## Start Given data

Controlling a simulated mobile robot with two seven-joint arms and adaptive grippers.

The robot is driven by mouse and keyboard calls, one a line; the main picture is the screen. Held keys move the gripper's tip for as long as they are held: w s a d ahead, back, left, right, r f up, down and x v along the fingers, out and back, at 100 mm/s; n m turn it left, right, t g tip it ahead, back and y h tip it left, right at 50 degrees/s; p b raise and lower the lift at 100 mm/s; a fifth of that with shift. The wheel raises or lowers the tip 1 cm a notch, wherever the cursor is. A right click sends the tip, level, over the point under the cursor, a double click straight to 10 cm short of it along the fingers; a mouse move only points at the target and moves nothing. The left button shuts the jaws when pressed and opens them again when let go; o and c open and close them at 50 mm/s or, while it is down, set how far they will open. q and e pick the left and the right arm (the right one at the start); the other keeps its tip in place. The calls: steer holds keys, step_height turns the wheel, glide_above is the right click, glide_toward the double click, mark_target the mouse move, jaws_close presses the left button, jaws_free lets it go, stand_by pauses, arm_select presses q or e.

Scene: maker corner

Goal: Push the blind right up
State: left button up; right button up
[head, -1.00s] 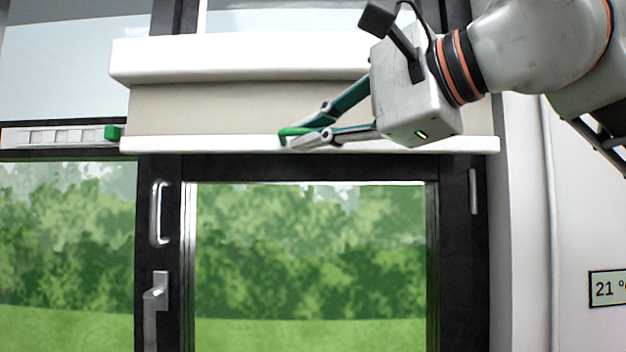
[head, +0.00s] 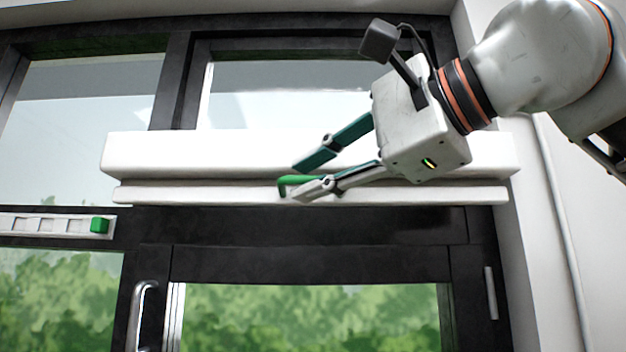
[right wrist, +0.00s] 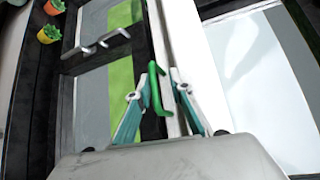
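The blind is a long white top box (head: 200,155) with a white bottom rail (head: 420,196) just under it. Only a thin shadowed strip shows between them, with hardly any fabric. A green handle (head: 284,188) sits on the bottom rail. My right gripper (head: 297,180) is at the handle, one finger above it and one below. Its fingers stand apart. In the right wrist view the handle (right wrist: 155,90) lies between the spread fingertips (right wrist: 164,72); whether a finger touches it is hard to tell. My left gripper is out of view.
A dark window frame (head: 320,225) surrounds the blind. A vertical handle (head: 142,310) is on the frame below. A white strip with a green block (head: 99,225) is at the left. A pale wall and pipe (head: 565,220) stand at the right.

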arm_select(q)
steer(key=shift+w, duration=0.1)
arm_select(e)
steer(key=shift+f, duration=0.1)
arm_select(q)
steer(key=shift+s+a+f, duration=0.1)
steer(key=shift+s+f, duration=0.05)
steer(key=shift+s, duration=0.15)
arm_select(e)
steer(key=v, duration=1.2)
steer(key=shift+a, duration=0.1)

## End Given data

Written exercise: Go through the listing above and write it all out exactly, leaving out any picture.

Completed exercise:
Controlling a simulated mobile robot with two seven-joint arms and adaptive grippers.

The robot is driven by mouse and keyboard calls, one a line; the main picture is the screen. Held keys move the gripper's tip for as long as they are held: w s a d ahead, back, left, right, r f up, down and x v along the fingers, out and back, at 100 mm/s; n m turn it left, right, t g tip it ahead, back and y h tip it left, right at 50 degrees/s; p b raise and lower the lift at 100 mm/s; a fifth of that with shift. The wheel raises or lowers the tip 1 cm a notch, wherever the cursor is. A right click sends the tip, level, over the point under the cursor, a double click straight to 10 cm short of it along the fingers; a mouse move only points at the target and moves nothing. The left button shuts the jaws when pressed and opens them again when let go; o and c open and close them at 50 mm/s or, while it is down, set how far they will open. q and e pick the left and the right arm (the right one at the start); the other keeps its tip in place. The calls: steer holds keys, step_height turns the wheel, glide_above is the right click, glide_toward the double click, mark_target the mouse move, jaws_close presses the left button, jaws_free lets it go, stand_by pauses, arm_select presses q or e.

Scene: maker corner

Goal: Push the blind right up
State: left button up; right button up
[head, -1.00s] 
[head, +0.00s] 
[right wrist, +0.00s] 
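The blind is a long white top box (head: 200,155) with a white bottom rail (head: 420,196) just under it. Only a thin shadowed strip shows between them, with hardly any fabric. A green handle (head: 284,188) sits on the bottom rail. My right gripper (head: 297,180) is at the handle, one finger above it and one below. Its fingers stand apart. In the right wrist view the handle (right wrist: 155,90) lies between the spread fingertips (right wrist: 164,72); whether a finger touches it is hard to tell. My left gripper is out of view.
A dark window frame (head: 320,225) surrounds the blind. A vertical handle (head: 142,310) is on the frame below. A white strip with a green block (head: 99,225) is at the left. A pale wall and pipe (head: 565,220) stand at the right.

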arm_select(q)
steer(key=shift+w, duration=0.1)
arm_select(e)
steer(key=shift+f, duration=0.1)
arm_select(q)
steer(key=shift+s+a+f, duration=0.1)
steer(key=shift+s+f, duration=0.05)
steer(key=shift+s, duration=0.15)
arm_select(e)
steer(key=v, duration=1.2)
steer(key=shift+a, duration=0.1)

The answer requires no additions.